E Ivor Hughes Educational Foundation v Morris

This case was about a private school that was forced to close because of declining pupil numbers. Here is how the timeline looked:

February  – Confirmed at a meeting that the school would have to close at the end of the summer term if numbers did not pick up by April.

April  – Teachers were given notice of redundancy.

July  – Terminations took effect.

The problem was that the school had not consulted over the decision to close. It seems there was a lack of awareness about this legal obligation. The law says that where you are proposing to dismiss as redundant 20 or more people at one establishment within a 90-day period, you must collectively consult. If you do not, you could face a protective award bill of 90 days’ pay per employee.

That is what the employees here were awarded, after the tribunal found that it would not have been impracticable to consult. The tribunal also held that the duty to consult arose in February and not when the teachers were given their redundancy notices.

The Employment Appeal Tribunal (EAT) upheld that decision. It was in February that the decision was taken to close the school, and the only thing that would stop that would be a rise in pupil numbers. And it was right to make a 90 days’ protective award. The employer’s argument that it was excused from consulting because it did not want the closure issue to diminish confidence in the school did not get a favourable reaction in the EAT.
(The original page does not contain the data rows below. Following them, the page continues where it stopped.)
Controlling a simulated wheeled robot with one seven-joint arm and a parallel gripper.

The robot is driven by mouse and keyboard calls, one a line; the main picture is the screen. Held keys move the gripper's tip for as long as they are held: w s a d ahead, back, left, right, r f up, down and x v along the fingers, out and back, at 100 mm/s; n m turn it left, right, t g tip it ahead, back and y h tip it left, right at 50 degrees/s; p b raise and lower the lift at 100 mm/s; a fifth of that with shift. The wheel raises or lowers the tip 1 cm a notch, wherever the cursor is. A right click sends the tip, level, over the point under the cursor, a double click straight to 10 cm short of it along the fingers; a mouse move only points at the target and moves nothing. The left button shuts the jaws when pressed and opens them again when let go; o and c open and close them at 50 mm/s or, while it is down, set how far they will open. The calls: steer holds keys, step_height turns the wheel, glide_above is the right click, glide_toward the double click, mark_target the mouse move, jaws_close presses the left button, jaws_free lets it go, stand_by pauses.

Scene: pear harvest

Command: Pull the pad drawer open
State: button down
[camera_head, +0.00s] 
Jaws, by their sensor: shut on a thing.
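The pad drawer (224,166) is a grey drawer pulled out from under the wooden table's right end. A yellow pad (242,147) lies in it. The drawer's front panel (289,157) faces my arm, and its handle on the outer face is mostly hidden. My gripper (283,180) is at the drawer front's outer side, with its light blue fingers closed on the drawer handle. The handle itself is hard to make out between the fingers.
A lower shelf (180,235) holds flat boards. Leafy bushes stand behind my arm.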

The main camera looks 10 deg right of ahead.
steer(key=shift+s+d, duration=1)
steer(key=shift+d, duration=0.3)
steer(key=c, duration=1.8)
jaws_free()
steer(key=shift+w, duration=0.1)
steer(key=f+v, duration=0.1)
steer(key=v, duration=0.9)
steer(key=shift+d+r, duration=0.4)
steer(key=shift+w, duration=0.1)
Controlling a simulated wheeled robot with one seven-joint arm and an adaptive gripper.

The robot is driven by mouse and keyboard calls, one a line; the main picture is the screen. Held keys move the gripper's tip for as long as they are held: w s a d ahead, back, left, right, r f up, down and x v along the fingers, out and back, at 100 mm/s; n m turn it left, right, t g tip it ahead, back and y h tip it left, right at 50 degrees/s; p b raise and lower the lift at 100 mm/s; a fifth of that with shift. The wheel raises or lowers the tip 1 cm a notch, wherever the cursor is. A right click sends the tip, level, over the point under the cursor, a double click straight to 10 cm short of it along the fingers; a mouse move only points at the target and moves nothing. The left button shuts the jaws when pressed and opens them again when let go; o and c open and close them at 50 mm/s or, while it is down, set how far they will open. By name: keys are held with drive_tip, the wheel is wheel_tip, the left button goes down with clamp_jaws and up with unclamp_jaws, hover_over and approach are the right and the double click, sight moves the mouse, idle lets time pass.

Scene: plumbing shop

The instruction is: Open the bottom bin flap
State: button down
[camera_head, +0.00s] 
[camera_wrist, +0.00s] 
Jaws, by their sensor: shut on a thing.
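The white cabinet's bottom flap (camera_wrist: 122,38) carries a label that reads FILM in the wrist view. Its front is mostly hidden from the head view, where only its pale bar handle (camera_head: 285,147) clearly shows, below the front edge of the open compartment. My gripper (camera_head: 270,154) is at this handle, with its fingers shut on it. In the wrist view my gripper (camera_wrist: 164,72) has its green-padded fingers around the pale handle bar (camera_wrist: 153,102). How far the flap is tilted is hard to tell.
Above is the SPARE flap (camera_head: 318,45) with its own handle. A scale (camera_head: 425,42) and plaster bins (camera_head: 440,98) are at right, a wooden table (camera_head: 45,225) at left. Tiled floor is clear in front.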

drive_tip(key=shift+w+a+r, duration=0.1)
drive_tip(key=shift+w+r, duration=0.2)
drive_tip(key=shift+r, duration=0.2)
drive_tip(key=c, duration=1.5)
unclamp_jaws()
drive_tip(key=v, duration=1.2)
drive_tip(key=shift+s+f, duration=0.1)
The case raises the difficult task employers have in pinpointing when they are actually “proposing to dismiss”. It may not always be obvious. In this case, the decision in February to close the school unless numbers increased was either a fixed, clear (provisional) intention to close the school, or it was a strategic decision on changes compelling the employer to contemplate or plan for collective redundancies. Either way, the duty to consult was triggered then.